月別アーカイブ: 2014年1月

グローバルリテラシー研修に出講

昨日は日立SBさんに研修で出講。
同社での4回目の「グローバルリテラシーセミナー」です。

Globalization(現象)とGlobalism(イデオロギー)との違いというところから説き起こして、我々はGlobalist(主義者)ではなくてもGlobalizationには対応しなければならないという認識を立ち上げる。
ちょうど、攘夷論者が倒幕の果てに開国して日本の近代化をリードしたように。
資本<主義者>ではない、我々が資本制生産体制の下で企業活動をしているように。

問題は、Globalistでない者がGlobalizationに関してGlobalistである者と競い合って互角以上の戦いをするためはある種のアクロバシーを必要とする、ということ。
それはどのようなものか?
どのようなものではないか?
といったことを一緒に考えました。

英語力の不足といったことに問題を矮小化することなく、母語による思考力を鍛えて磨き上げ、母語によるコミュニケーション力の次元を上げる。
日本でしか役に立たないことは日本でも役に立たなくなる。
ちょうど、「ある会社でしか役に立たないようなことは、実はその会社でも役に立ってはない」のと同じように。

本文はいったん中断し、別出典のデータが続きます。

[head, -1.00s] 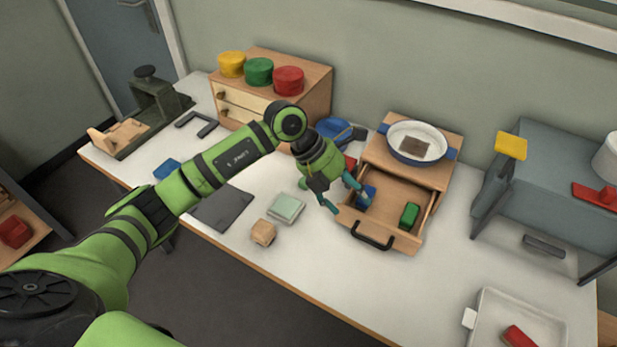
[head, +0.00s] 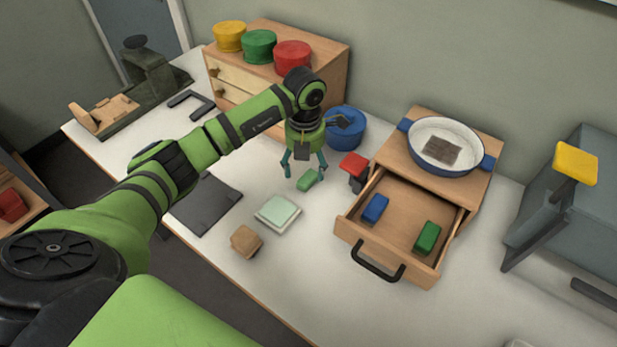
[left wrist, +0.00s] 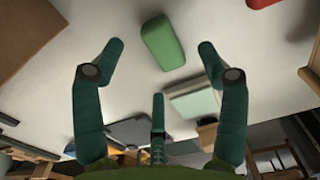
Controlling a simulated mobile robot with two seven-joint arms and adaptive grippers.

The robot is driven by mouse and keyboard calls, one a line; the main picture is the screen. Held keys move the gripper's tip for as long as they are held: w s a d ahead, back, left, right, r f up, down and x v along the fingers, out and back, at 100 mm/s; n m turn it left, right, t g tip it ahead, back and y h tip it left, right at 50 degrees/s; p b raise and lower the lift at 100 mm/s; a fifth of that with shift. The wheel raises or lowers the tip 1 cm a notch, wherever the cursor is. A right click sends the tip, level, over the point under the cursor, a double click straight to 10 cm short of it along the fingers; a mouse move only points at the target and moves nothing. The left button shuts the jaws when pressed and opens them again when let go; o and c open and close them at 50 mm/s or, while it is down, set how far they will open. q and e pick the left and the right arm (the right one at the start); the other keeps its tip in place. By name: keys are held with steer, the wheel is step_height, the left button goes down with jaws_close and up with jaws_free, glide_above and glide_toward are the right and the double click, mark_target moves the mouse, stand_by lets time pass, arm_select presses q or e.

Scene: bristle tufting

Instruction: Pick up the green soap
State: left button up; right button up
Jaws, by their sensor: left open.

だからこそ、本当に日本で役に立つ人材になれれば、それは即グローバル人材でもある、とも言える。
「ある会社で本当に役に立っている人は、どの会社に行っても役に立つ」というのと同じように。

白熱の議論ができとても楽しかったです!

「情報社会の情念」

「情報社会の情念」(黒瀬陽平著)を読了。

著者が友人の縁者で、「面白いから読んでみて」的に回ってきた本です。
で、読んでみたら・・・、「面白い!!」。

アート、それもオタク系のそれを主戦場にした事柄についての書かれたものなので、フィールドとしてはOut of 興味な分野のものなのですが、そこに伏流する問題意識の深さ、関連付けられている事象の幅広さに目を見張りました。

創造者=神を主語とする文脈で用いられてきた、英語のCreateという動詞が、Creativeという形容詞を派生させ、Creativity(=創造性)という抽象名詞として定着するのは、な・な・なんと20世紀になってからである、といった指摘(知らなかった!)。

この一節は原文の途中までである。